Em períodos remotos “os sistemas de parentesco e formas de família, diferem dos de hoje no seguinte: cada filho tinha vários pais e mães”1 além de que “o estudo da história primitiva revela-nos que um estado de coisas em que os homens praticam a poligamia e suas mulheres a poliandria, e em que, por conseqüência, os filhos de uns e outros tinham que ser considerados comuns”1.
Quando fazemos uma análise da família no contexto da antiguidade clássica, entendemos apenas por família o grupo de membros que pertencem ao topo da hierarquia social (Patrícios, no caso de Roma, e Cidadãos, no caso da Grécia), porque os escravos não eram encarados como gente em si, apenas como uma coisa a parte disso.
Em todo o caso, a formação familiar romana, por exemplo, era pautada em um modelo patriarcal em que a família era a base do código de leis romano, na qual os membros desse grupo eram praticamente propriedade de seu paterfamilia, o indivíduo que detêm poder sobre a família; as mulheres não tinham voz na sociedade romana, estando sempre confinadas em casa e sua única serventia, para aquele contexto, era de ter filhos (os romanos achavam mais honroso o amor entre dois homens do que um homem e mulher); já quanto as crianças, a educação era diferenciada, em que apenas os meninos eram educados do ponto de vista formal por um paedagogus, um pedagogo, costumeiramente um escravo grego, que ensinava retórica, oratória, matemática e filosofia. Se uma criança não seguisse a ordem da família, poderia cair até mesmo na escravidão. O objetivo de um romano comum não era o seu engrandecimento pessoal, mas sim engrandecer o seu clã com os seus feitos em vida.

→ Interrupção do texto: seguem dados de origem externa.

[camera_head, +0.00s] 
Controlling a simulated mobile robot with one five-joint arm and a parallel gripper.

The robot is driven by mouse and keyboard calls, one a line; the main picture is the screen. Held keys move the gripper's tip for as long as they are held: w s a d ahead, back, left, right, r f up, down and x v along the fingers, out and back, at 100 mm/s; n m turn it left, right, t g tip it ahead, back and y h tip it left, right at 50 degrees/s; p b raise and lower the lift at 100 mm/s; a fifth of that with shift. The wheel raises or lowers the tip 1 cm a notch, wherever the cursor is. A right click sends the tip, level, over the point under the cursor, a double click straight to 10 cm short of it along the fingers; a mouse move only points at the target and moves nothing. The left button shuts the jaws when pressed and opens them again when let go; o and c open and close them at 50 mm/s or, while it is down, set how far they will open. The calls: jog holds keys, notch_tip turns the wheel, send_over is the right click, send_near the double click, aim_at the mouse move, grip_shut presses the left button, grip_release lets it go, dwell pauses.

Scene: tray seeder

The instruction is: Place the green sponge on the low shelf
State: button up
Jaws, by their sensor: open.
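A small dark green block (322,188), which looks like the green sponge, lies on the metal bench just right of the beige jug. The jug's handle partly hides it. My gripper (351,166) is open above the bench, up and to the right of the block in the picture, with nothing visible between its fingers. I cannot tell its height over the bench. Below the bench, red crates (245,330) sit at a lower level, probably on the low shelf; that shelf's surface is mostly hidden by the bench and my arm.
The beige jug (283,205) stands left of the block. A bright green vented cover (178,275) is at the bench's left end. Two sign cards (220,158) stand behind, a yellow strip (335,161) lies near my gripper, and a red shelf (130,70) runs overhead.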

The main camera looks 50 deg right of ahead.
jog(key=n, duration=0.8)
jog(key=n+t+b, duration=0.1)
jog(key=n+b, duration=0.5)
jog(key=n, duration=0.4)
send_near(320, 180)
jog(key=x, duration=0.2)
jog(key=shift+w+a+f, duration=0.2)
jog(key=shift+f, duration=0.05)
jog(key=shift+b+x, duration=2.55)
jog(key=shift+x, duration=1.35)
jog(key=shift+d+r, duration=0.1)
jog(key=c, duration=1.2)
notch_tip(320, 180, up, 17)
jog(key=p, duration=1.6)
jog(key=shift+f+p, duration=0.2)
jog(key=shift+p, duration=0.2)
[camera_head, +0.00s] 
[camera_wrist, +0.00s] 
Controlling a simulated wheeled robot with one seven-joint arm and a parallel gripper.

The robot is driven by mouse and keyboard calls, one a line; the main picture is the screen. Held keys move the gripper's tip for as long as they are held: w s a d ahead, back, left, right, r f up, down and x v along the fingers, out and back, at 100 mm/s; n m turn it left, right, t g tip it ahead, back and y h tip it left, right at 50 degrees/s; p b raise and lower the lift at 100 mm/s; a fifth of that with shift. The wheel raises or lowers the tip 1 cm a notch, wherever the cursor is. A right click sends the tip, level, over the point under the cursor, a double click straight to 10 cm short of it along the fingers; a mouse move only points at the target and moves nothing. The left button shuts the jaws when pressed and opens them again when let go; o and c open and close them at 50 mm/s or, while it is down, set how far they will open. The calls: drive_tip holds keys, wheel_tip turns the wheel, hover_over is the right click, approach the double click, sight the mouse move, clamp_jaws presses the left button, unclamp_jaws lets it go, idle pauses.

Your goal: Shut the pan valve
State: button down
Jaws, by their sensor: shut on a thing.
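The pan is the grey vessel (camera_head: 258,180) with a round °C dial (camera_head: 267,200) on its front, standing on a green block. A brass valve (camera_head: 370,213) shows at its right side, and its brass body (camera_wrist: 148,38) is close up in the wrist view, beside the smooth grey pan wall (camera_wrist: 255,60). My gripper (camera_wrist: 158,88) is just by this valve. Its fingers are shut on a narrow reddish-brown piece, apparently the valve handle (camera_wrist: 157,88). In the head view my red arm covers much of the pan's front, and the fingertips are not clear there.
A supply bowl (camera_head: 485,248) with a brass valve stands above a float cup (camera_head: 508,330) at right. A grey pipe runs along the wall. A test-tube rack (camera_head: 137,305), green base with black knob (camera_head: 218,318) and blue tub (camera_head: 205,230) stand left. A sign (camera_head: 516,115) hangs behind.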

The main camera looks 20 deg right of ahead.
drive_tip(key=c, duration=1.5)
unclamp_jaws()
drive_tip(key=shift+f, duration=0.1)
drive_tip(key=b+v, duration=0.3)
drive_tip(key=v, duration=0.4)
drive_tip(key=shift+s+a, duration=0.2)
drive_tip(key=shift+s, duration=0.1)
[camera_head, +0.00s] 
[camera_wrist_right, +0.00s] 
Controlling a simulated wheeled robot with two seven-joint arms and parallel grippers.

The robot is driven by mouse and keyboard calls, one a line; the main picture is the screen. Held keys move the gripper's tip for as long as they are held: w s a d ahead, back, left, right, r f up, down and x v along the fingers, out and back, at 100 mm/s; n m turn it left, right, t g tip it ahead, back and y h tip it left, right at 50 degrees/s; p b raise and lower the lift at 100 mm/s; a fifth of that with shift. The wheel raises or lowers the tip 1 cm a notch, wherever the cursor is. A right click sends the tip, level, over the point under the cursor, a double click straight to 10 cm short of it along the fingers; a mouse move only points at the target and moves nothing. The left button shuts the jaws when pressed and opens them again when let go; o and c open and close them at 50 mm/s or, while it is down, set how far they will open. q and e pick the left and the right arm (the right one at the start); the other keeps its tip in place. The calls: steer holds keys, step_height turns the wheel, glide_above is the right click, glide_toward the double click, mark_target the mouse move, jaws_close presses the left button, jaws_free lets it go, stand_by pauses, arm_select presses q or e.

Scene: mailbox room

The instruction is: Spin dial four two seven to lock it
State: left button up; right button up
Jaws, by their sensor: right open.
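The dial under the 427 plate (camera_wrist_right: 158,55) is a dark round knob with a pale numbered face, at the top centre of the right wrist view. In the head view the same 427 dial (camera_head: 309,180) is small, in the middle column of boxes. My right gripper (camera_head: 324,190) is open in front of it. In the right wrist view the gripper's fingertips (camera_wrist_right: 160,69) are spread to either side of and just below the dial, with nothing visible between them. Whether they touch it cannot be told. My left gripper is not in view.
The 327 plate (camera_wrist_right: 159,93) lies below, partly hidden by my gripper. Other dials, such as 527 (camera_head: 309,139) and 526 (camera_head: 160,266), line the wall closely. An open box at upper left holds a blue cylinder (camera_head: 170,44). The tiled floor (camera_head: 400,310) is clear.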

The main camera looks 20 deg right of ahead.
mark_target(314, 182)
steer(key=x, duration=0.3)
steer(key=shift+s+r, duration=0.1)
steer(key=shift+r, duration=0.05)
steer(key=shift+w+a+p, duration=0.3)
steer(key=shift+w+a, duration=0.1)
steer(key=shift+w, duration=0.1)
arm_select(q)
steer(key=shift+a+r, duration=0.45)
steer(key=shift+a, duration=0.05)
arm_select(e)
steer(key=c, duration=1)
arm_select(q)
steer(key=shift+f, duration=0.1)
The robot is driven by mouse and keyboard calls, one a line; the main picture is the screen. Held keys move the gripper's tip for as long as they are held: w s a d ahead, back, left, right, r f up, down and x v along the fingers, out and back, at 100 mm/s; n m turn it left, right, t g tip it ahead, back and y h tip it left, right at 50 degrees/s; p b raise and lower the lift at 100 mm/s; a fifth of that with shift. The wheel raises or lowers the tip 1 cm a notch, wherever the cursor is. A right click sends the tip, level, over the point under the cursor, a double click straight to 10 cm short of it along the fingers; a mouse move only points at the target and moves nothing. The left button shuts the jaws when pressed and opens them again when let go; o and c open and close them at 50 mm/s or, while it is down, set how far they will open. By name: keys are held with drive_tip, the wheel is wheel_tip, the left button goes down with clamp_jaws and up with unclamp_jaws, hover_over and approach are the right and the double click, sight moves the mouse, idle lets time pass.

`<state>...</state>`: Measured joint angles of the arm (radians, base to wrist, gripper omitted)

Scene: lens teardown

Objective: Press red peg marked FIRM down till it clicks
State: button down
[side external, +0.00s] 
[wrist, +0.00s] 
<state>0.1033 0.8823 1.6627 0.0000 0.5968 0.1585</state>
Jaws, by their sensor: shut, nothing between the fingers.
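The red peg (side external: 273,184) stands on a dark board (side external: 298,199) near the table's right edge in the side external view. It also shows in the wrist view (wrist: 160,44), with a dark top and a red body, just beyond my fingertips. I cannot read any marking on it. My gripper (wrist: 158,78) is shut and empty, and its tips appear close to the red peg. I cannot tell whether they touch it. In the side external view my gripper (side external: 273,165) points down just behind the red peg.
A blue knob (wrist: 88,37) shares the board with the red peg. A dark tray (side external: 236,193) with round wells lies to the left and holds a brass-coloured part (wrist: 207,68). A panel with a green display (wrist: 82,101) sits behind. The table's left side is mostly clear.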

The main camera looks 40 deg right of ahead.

Com a ascensão do cristianismo e com o início da sociedade feudal, essa ótica familiar altera-se: agora há um modelo de família a se seguir, a família divina, em que todos devem se basear nela. Além disso, há uma gritante exteriorização das relações familiares e consequentemente não há um individualismo dentro do seio da família, embora o modelo patriarcal se mantenha, “mas de fato até o fim do século XVII, ninguém ficava sozinho. A densidade social proibia o isolamento e aqueles que conseguiam se fechar num quarto por algum tempo, eram vistos como figuras excepcionais: relações entre pares, relações entre pessoas da mesma condição, mas dependentes umas das outras, relações entre senhores e criados — estas relações de todas as horas e de todos os dias jamais deixavam um homem sozinho. Essa sociabilidade durante muito tempo se havia oposto à formação do sentimento familiar, pois não havia intimidade”[2].
Durante certo tempo (até o início do século XVII) a idéia de privacidade, presente visivelmente na vida contemporânea, era algo raro no ambiente familiar. Nesse período tudo ocorria em um único espaço, em grandes galpões sem delimitações (não existe o local privado, individual) de espaço que seria o ambiente familiar.
Um modelo familiar diferente, na realidade artistica
Os servos costumeiramente dormiam em cabanas apertadas de palha, amontoados entre si e com os seus animais dentro das casas. Não haviam muitas perspectivas de mobilidade social, assim os filhos eram educados para serem camponeses ou para irem para o Baixo Clero. Quanto aos senhores, havia mais luxos, mas a intimidade também se mostrava ausente e os filhos eram treinados para serem nobres guerreiros ou membros do Clero.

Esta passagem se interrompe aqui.